One of our projects in the past week has been to start a garden edge along the sidewalk with flowers among the pink roses. We totally weeded the fence and wall edge, built a rock wall to account for a grade change, planted 7 lavender plants and this afternoon found some sedum to add to the rock wall.
In the garden in late afternoon, Libby was planting the sedum when our elderly neighbors Tina and Virginia came out, eager to talk about the flowers. Libby was chatting them up in Italian and John just wanted to know whether to cut the celery now or later so nudged her to ask Virginia what’s up with celery (sedano).
Virginia, who is delightful, with smiley sparkling eyes,  went to her house and came out with a scythe (a small sharp one) and trudged up the stairs and down the steep garden slope (at 89 years old and 4.5 feet tall). John gave her a hand on the garden slope although she didn’t really need it.
With a flurry of uncertain words she hacked off the parsley and one of the celery at the ground…whoa….what’s going on…she pulled them out of the ground and said they were ‘done’ and if we want parsley we need to plant new ones. We did our best to stop her from pulling everything up without Jeff here, saying we would do it later.
Then, she started showing Libby how to use the scythe and went at the beautiful green ‘wall’ of mint and yellow flowers that are our screen between our garden and hers…in a heartbeat she was hacking down the flowers at the ground like a small tornado, or a whirling dervish. Libby’s voice was getting a bit louder by then…stop, stop….trying to restrain her (except she had a very sharp scythe waving around at a rapid speed) and we only got her to slow down when we said we would ‘finish’…when we really mean Jeff will kill us. We tried to refocus her away from the flowers and onto the garden so she trudged back up the garden steps and down the street to her house and came back with a hoe and immediately starts digging around the beans and tomatoes…destroying Jeff’s trench watering system…all the while talking about something important which we didn’t really understand.

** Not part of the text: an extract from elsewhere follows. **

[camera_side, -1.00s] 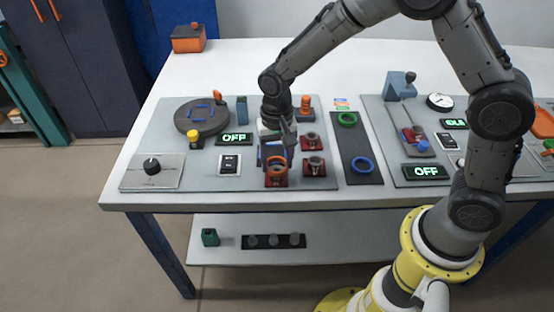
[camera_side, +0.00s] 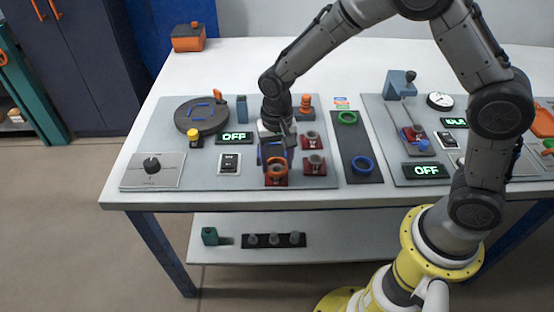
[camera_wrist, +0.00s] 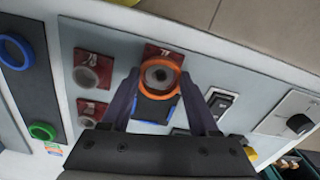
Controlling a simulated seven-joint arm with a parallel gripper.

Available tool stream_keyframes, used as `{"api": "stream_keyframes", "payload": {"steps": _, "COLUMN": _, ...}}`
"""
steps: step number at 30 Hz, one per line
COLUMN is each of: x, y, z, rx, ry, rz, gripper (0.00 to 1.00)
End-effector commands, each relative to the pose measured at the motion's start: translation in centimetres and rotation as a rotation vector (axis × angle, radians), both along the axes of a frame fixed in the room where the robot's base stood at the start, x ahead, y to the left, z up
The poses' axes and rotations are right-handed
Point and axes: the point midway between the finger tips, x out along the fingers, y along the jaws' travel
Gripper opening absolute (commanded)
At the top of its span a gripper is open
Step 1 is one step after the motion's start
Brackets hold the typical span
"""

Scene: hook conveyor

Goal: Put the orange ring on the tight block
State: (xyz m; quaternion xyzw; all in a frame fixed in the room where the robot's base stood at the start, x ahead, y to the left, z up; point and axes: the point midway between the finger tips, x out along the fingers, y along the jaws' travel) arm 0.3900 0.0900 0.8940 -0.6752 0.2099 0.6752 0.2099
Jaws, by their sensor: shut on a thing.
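The orange ring (camera_wrist: 182,70) is held between the fingertips of my gripper (camera_wrist: 161,82), which is shut on it. In the wrist view the ring surrounds the grey peg (camera_wrist: 160,75) of a red block (camera_wrist: 152,50). In the side view the ring (camera_side: 277,176) is at the front-left red block (camera_side: 268,182), under my gripper (camera_side: 276,165). I cannot tell whether it is seated or just above. The block's label is too small to read.
Two more red blocks with grey pegs (camera_side: 308,141) (camera_side: 314,167) stand to the right. A dark panel (camera_side: 358,147) beyond them holds a green ring (camera_side: 347,118) and a blue ring (camera_side: 362,165). A rocker switch (camera_side: 229,163) and a knob (camera_side: 151,166) are to the left.

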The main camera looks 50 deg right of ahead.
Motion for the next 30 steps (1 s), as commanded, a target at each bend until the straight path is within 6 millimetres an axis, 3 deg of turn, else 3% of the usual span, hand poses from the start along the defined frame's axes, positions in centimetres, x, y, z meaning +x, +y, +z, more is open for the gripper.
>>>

After a few feet, I managed to get the hoe out of her hands and was obligated to keep digging with her giving directions…which we didn’t understand so sometimes she took the hoe out of my hands and did it right…correcting my hoeing.

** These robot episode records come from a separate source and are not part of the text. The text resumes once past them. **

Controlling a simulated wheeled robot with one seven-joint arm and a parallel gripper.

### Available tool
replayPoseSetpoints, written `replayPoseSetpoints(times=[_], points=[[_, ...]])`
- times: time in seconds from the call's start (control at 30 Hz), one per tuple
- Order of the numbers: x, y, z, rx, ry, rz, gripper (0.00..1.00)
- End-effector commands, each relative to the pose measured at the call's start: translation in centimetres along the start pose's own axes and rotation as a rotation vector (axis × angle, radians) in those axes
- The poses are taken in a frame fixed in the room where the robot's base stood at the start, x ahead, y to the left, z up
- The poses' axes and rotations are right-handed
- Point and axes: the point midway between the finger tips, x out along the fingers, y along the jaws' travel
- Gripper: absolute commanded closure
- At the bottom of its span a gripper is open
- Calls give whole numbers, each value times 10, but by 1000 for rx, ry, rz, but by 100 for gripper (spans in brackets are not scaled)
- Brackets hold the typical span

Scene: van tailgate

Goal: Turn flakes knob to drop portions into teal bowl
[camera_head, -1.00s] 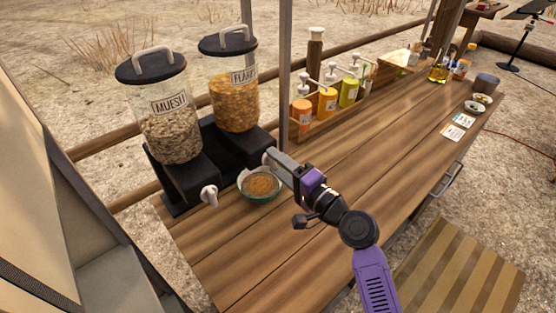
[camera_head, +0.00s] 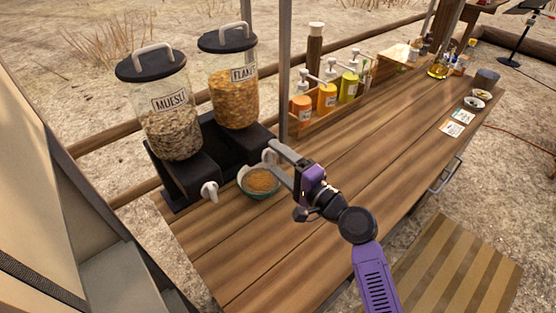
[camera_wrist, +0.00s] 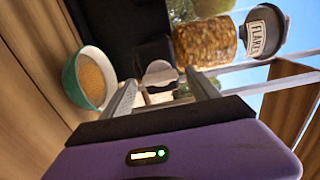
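The flakes dispenser (camera_head: 236,95) stands upright on its black base at the back left of the counter. Its white knob (camera_head: 268,156) faces my gripper (camera_head: 273,160); in the wrist view the knob (camera_wrist: 160,73) lies between my spread fingers (camera_wrist: 162,95), with gaps visible on both sides. My gripper is open. The teal bowl (camera_head: 263,195) sits on the counter below the flakes outlet, left of my fingers. It holds a tan-brown fill, also visible in the wrist view's bowl (camera_wrist: 72,85). The outlet itself is hidden.
The muesli dispenser (camera_head: 168,125) with its own white knob (camera_head: 209,190) stands left of the flakes one. A wooden caddy (camera_head: 310,128) of pump bottles stands behind to the right, past a grey post (camera_head: 284,70). The counter's front is clear.

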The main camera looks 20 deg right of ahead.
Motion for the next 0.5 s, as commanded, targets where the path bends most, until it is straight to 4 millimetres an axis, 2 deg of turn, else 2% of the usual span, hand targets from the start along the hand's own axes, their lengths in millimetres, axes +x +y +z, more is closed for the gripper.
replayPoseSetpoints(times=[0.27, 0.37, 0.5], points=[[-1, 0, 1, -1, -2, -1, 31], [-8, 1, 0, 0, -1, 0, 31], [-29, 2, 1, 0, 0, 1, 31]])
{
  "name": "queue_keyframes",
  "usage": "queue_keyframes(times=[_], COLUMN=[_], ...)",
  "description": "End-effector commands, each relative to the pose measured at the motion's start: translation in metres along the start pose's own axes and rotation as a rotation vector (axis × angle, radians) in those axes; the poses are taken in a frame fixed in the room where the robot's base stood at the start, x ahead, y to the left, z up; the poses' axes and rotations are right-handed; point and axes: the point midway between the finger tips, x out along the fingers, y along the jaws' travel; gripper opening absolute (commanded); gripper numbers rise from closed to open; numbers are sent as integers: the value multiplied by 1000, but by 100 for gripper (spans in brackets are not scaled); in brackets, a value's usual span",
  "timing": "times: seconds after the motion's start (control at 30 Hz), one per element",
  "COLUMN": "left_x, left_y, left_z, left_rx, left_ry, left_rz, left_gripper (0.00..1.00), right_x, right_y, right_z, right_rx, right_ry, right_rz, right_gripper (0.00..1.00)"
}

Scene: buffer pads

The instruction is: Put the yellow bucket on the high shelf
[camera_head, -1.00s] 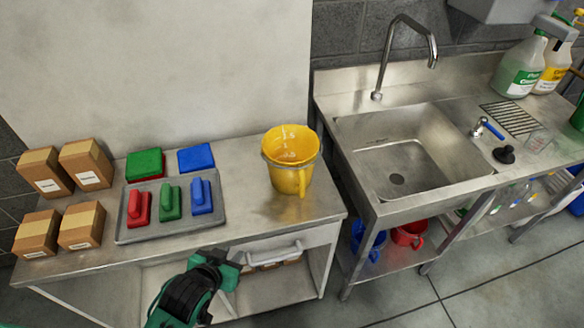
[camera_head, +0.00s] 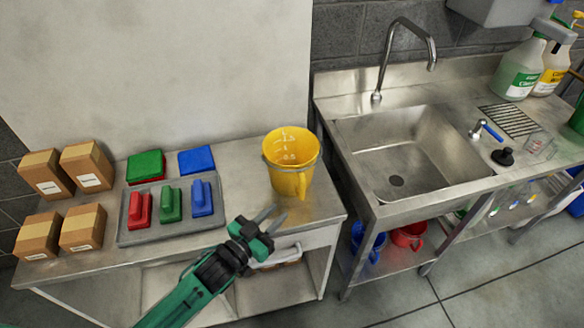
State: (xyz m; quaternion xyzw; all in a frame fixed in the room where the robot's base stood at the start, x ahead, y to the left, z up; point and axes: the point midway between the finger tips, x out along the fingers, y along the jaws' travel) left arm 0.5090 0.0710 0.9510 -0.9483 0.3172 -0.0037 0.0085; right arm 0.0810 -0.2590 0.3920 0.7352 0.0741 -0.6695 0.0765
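The yellow bucket (camera_head: 289,165) stands upright on the right part of the metal table (camera_head: 232,190). It has a grey wire handle, a spout-like grip toward me and white scale marks inside. My left gripper (camera_head: 270,217) is in front of the bucket, a little to its lower left. Its two fingers are apart and point toward the bucket, with nothing between them. It does not appear to touch the bucket. My right gripper is not in view. No high shelf can be made out in this view.
Brown boxes (camera_head: 87,165) stand at the table's left. A grey tray (camera_head: 128,232) holds red, green and blue scrubbers; green and blue pads (camera_head: 196,160) lie behind it. A sink (camera_head: 400,160) stands to the right, with red and blue buckets beneath. A wall rises behind the table.

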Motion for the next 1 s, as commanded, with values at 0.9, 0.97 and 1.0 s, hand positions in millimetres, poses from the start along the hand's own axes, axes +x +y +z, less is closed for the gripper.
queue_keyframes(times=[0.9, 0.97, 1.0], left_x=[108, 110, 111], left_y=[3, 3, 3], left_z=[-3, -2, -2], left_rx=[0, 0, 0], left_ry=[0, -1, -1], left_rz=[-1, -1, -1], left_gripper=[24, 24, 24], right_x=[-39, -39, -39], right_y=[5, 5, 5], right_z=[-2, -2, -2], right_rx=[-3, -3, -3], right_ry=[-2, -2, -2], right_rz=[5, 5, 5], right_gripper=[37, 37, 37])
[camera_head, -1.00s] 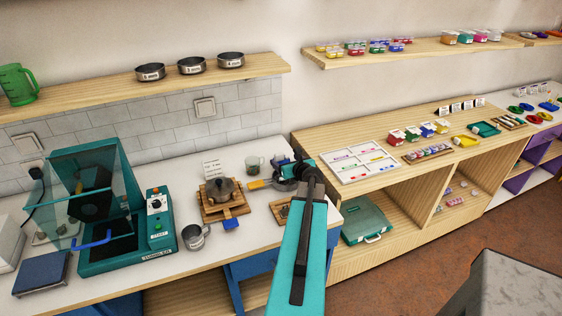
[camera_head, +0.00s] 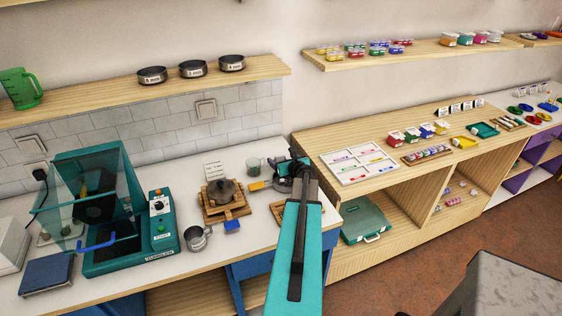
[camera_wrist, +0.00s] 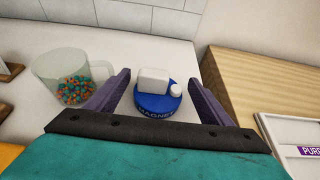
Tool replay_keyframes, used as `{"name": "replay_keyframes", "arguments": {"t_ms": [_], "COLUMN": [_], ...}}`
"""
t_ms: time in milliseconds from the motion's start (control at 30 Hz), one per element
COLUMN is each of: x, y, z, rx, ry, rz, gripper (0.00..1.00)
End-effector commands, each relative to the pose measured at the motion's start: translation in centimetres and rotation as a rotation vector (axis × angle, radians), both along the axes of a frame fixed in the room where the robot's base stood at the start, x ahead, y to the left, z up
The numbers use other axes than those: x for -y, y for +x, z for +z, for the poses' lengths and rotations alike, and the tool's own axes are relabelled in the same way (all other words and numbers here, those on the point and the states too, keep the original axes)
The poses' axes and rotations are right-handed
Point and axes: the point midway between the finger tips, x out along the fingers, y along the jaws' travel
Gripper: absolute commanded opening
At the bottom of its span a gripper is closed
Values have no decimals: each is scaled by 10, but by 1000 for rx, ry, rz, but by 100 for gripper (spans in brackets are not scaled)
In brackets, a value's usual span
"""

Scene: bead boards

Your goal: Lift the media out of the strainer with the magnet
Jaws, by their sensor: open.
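In the wrist view my gripper (camera_wrist: 160,80) is open, with its two dark purple fingers spread apart. A round blue magnet (camera_wrist: 152,103) with a white block and a white knob on top, lettered MAGNET, is seen between the fingers. It sits on the white counter, and no finger visibly touches it. In the head view my gripper (camera_head: 290,167) is at the counter's right end and largely hides the magnet. A dark metal bowl-like vessel, perhaps the strainer, (camera_head: 223,190) sits on a wooden stand (camera_head: 240,211); its contents cannot be made out.
A clear cup (camera_wrist: 62,68) of orange and teal beads stands left of the magnet; it also shows in the head view (camera_head: 254,165). A metal mug (camera_head: 196,239) and the teal tumbler machine (camera_head: 162,225) are further left. A wooden shelf unit (camera_head: 340,190) adjoins the right.

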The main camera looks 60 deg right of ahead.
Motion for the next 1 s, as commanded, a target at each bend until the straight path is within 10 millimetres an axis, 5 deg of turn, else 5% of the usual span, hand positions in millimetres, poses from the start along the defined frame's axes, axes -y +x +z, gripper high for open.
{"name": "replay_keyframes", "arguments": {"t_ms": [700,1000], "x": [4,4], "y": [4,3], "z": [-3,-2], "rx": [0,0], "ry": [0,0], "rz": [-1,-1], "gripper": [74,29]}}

About this point Marco Rossini arrived to say hello and saved our bacon somewhat…by then, with John manning the hoe,  Virginia had the scythe in her hands again and was going full tilt against Jeff’s flowers…cutting about 4’ of the tall flowers. We did realize from her ranting that the beautiful flowers that we love as a screen are blocking the sun from her grapes that grow along the fence….she wants those flowers gone. Libby is doing her best to stop her from cutting saying that “Jeff piace I fiori…and don’t cut any more” although she kept hacking and talking about her grapes. Marco managed to understand our dilemma and translate that “Jeff con I capelli lunghi” (with the long hair) loves the flowers and we need to talk with him first. Virginia stood up and forked over the scythe to Libby for us to cut the flowers tomorrow (she thinks).
Virginia was not phased by any of this, and seemed quite pleased to be the teacher of the “studenti de orte” (students of the garden) , although not as pleased as if we had let her cut the flowers. As a gift, she  gave us a head of lettuce and a handful of strawberries, and then asked us into her garden to show off her beautiful tomatoes and show us how to do things right….
A couple of lessons learned:
Don’t let strangers into your garden with sharp objects.
Don’t ask for advice unless you are willing to accept the consequences.
Don’t assume that your neighbors love what you love.